■ **Your task**
Would you extract the whole listing below and retype it exactly?

■ **Data provided**
>> BEGIN

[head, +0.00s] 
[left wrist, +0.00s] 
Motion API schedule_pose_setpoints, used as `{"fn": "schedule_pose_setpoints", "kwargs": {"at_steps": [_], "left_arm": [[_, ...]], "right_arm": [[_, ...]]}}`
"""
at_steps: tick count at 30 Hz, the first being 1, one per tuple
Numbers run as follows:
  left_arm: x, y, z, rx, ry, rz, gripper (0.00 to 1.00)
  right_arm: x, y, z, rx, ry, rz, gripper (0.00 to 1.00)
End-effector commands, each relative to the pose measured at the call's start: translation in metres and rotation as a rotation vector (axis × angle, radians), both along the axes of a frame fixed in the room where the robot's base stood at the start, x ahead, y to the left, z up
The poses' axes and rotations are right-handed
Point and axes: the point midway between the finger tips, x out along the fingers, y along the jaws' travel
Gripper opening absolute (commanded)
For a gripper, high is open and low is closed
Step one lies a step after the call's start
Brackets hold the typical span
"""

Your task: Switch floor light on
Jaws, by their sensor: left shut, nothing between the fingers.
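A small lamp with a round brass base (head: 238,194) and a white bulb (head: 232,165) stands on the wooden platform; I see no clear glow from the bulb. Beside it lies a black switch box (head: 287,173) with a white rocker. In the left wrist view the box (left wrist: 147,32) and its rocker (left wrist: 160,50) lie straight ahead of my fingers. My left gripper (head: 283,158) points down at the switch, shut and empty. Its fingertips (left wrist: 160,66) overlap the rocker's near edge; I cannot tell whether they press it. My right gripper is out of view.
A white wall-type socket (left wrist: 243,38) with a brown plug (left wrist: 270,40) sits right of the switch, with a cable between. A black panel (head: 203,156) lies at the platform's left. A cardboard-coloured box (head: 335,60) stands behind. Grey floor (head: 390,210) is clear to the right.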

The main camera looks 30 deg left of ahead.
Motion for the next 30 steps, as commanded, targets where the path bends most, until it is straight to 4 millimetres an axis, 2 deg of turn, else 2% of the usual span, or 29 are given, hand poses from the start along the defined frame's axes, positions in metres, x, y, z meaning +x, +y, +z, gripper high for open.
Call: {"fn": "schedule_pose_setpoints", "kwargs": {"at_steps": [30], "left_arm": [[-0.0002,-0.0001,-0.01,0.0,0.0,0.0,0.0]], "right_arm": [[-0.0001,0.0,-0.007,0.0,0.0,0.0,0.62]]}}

>> END

■ **Final answer**
[head, +0.00s] 
[left wrist, +0.00s] 
Motion API schedule_pose_setpoints, used as `{"fn": "schedule_pose_setpoints", "kwargs": {"at_steps": [_], "left_arm": [[_, ...]], "right_arm": [[_, ...]]}}`
"""
at_steps: tick count at 30 Hz, the first being 1, one per tuple
Numbers run as follows:
  left_arm: x, y, z, rx, ry, rz, gripper (0.00 to 1.00)
  right_arm: x, y, z, rx, ry, rz, gripper (0.00 to 1.00)
End-effector commands, each relative to the pose measured at the call's start: translation in metres and rotation as a rotation vector (axis × angle, radians), both along the axes of a frame fixed in the room where the robot's base stood at the start, x ahead, y to the left, z up
The poses' axes and rotations are right-handed
Point and axes: the point midway between the finger tips, x out along the fingers, y along the jaws' travel
Gripper opening absolute (commanded)
For a gripper, high is open and low is closed
Step one lies a step after the call's start
Brackets hold the typical span
"""

Your task: Switch floor light on
Jaws, by their sensor: left shut, nothing between the fingers.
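A small lamp with a round brass base (head: 238,194) and a white bulb (head: 232,165) stands on the wooden platform; I see no clear glow from the bulb. Beside it lies a black switch box (head: 287,173) with a white rocker. In the left wrist view the box (left wrist: 147,32) and its rocker (left wrist: 160,50) lie straight ahead of my fingers. My left gripper (head: 283,158) points down at the switch, shut and empty. Its fingertips (left wrist: 160,66) overlap the rocker's near edge; I cannot tell whether they press it. My right gripper is out of view.
A white wall-type socket (left wrist: 243,38) with a brown plug (left wrist: 270,40) sits right of the switch, with a cable between. A black panel (head: 203,156) lies at the platform's left. A cardboard-coloured box (head: 335,60) stands behind. Grey floor (head: 390,210) is clear to the right.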

The main camera looks 30 deg left of ahead.
Motion for the next 30 steps, as commanded, targets where the path bends most, until it is straight to 4 millimetres an axis, 2 deg of turn, else 2% of the usual span, or 29 are given, hand poses from the start along the defined frame's axes, positions in metres, x, y, z meaning +x, +y, +z, gripper high for open.
Call: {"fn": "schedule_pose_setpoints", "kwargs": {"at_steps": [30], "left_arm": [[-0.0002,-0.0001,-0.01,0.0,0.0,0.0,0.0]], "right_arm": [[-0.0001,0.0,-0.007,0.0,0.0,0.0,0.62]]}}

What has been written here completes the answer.